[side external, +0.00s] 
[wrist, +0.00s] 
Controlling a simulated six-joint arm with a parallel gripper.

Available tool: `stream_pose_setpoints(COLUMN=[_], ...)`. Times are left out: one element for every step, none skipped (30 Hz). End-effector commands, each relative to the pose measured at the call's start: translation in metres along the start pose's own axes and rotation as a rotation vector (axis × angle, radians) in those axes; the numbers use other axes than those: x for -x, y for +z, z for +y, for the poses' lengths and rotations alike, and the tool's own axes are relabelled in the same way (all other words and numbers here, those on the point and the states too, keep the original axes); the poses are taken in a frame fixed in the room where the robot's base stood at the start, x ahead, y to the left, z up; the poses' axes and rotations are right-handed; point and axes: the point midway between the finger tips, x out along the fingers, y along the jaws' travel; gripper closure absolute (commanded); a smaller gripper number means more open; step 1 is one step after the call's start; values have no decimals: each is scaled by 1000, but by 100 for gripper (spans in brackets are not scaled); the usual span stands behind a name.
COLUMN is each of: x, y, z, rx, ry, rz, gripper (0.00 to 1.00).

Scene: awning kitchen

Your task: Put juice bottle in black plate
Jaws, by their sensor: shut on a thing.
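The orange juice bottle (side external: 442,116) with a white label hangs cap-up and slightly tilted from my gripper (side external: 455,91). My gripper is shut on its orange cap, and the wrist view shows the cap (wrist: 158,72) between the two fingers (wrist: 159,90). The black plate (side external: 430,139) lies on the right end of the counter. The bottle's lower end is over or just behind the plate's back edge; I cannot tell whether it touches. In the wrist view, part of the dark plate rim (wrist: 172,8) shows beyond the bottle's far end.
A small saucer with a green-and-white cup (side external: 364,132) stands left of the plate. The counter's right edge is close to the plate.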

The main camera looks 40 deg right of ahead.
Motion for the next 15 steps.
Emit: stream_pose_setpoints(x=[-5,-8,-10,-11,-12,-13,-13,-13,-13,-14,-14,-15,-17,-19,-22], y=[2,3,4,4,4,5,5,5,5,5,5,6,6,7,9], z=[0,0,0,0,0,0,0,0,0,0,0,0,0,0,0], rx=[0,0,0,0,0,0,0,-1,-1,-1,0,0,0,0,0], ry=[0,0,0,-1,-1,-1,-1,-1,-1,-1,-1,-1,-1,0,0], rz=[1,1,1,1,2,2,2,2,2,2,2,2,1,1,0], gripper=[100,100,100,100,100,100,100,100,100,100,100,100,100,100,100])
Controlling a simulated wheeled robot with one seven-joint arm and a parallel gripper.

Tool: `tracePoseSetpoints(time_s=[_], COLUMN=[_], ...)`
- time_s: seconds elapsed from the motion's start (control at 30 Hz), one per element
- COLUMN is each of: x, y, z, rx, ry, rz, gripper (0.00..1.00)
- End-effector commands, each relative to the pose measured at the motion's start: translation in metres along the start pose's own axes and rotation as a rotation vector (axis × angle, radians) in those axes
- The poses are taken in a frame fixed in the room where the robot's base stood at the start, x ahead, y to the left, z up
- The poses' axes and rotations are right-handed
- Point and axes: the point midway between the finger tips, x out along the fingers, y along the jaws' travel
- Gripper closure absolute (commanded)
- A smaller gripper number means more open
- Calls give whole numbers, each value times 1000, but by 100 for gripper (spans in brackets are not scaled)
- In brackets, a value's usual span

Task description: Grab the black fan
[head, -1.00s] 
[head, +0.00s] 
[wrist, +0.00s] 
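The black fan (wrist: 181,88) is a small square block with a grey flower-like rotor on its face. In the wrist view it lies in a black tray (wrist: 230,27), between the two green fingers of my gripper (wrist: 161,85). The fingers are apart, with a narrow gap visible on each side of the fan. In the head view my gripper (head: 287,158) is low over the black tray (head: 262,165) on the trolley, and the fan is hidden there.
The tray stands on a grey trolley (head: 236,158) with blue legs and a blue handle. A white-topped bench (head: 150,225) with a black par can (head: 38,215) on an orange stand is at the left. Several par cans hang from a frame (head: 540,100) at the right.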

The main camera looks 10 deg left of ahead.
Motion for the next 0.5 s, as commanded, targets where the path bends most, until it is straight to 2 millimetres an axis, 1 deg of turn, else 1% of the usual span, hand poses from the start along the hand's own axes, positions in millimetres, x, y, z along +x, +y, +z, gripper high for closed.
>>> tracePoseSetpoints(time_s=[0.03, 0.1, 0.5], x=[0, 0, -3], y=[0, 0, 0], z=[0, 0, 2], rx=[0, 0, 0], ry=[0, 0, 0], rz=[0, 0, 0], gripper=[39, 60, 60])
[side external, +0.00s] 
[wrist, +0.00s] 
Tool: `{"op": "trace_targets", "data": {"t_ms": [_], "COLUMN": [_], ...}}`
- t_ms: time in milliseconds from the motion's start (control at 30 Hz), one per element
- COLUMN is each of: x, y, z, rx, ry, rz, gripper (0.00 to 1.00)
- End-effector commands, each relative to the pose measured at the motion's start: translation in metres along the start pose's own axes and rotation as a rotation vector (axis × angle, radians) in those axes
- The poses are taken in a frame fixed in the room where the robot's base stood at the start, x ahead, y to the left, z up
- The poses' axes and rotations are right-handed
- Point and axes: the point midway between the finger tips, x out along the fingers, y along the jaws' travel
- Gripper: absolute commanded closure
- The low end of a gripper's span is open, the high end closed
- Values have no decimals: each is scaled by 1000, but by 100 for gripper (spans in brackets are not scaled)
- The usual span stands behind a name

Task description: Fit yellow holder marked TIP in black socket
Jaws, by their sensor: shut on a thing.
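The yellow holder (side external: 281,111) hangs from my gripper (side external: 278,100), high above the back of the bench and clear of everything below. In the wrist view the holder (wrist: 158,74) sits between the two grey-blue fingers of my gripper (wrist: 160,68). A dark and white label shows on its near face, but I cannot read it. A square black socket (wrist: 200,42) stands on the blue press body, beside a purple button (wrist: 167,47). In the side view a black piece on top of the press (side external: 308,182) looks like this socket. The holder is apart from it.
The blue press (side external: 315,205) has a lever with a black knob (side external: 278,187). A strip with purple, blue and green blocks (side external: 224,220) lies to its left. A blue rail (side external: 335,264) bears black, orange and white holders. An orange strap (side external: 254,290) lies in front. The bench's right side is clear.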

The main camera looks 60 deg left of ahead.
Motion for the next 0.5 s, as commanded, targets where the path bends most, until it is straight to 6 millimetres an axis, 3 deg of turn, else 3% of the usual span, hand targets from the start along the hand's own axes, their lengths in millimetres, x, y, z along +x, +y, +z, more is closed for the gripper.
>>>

--- Stated exercise ---
List the lines of the entries that include "camera".

--- Exercise result ---
The main camera looks 40 deg right of ahead.
The main camera looks 10 deg left of ahead.
The main camera looks 60 deg left of ahead.

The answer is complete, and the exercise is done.